L’initiative franco-allemande annoncée pour la rentrée, visant à élaborer une stratégie industrielle et réglementaire commune dans le domaine du numérique, s’inscrit dans cette quête d’autonomie.
Toutefois, le contexte géopolitique tendu et les divergences persistantes entre États membres de l’Union européenne jettent une ombre sur la capacité réelle à susciter des engagements partagés. Il existe un risque évident que cette démarche, aussi louable soit-elle, se heurte aux intérêts nationaux et à une fragmentation réglementaire que les acteurs extra-européens exploitent avec habileté.
Pourtant, il ne fait aucun doute que la souveraineté numérique constitue un levier décisif pour asseoir la résilience de l’économie européenne et stimuler l’innovation. Les ambitions affichées ne pourront être atteintes qu’au prix d’un engagement collectif renforcé, d’une volonté politique sans équivoque et d’une accélération flagrante des actions concrètes, bien au-delà du rythme observé jusque-là en France.
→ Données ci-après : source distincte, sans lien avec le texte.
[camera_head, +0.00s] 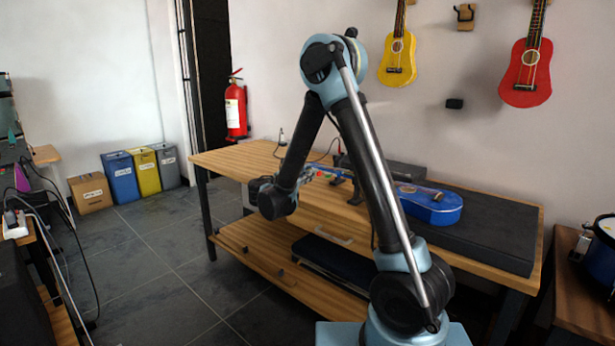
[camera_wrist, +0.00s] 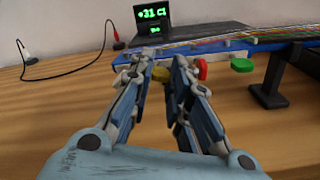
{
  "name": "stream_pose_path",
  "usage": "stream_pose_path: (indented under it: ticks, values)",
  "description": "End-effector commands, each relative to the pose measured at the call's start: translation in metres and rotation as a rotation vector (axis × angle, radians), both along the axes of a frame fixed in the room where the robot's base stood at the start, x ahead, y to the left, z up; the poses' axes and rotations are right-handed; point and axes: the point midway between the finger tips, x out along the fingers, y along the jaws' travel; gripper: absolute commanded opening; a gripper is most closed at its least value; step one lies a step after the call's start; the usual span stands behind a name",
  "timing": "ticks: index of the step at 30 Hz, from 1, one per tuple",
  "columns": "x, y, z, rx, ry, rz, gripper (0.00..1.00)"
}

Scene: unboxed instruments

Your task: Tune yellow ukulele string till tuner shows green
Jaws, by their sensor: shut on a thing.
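A blue ukulele (camera_head: 430,203) lies on the wooden workbench, its neck pointing left. In the wrist view its headstock (camera_wrist: 225,50) shows coloured strings and pegs. A yellow peg (camera_wrist: 161,73) sits between the fingertips of my gripper (camera_wrist: 163,66), which is shut on it; the fingers partly hide it. A red peg (camera_wrist: 202,69) is just right of the fingers, and a green peg (camera_wrist: 242,65) is farther right. The tuner screen (camera_wrist: 154,15) behind shows green digits, apparently "+31 C", with a smaller green line below. In the head view my gripper (camera_head: 308,175) is at the headstock.
A black neck support (camera_wrist: 270,90) stands right of the pegs. Cables with a red clip (camera_wrist: 117,45) run over the bench at left. A dark mat (camera_head: 490,230) covers the bench's right part. A yellow ukulele (camera_head: 397,62) and a red one (camera_head: 526,75) hang on the wall.

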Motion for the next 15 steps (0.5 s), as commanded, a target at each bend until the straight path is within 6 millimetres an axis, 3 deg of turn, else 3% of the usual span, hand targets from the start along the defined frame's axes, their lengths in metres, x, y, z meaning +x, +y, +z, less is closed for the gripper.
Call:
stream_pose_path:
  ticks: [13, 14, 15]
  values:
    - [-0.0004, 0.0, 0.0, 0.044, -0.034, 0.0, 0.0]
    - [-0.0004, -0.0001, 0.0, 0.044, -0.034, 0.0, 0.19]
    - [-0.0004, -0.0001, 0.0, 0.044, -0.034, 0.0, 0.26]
Il ne s’agit plus de proclamer, mais d’ancrer la souveraineté numérique dans des mesures robustes, coordonnées et pérennes, capables de poser les fondations d’une autonomie réelle face aux défis d’aujourd’hui comme de demain.
La réussite d’une telle dynamique suppose d’aborder la question avec lucidité et détermination, sans céder au confort des demi-mesures ou au piège des annonces symboliques. À l’échelle européenne, seule une dynamique collective, fondée sur la confiance, la solidarité et la mutualisation des ressources, permettra de franchir le cap de la dépendance structurelle et d’instaurer une véritable autonomie stratégique dans le numérique.

Bernard Benhamou
Secrétaire Général de l’Institut de la souveraineté Numérique (ISN)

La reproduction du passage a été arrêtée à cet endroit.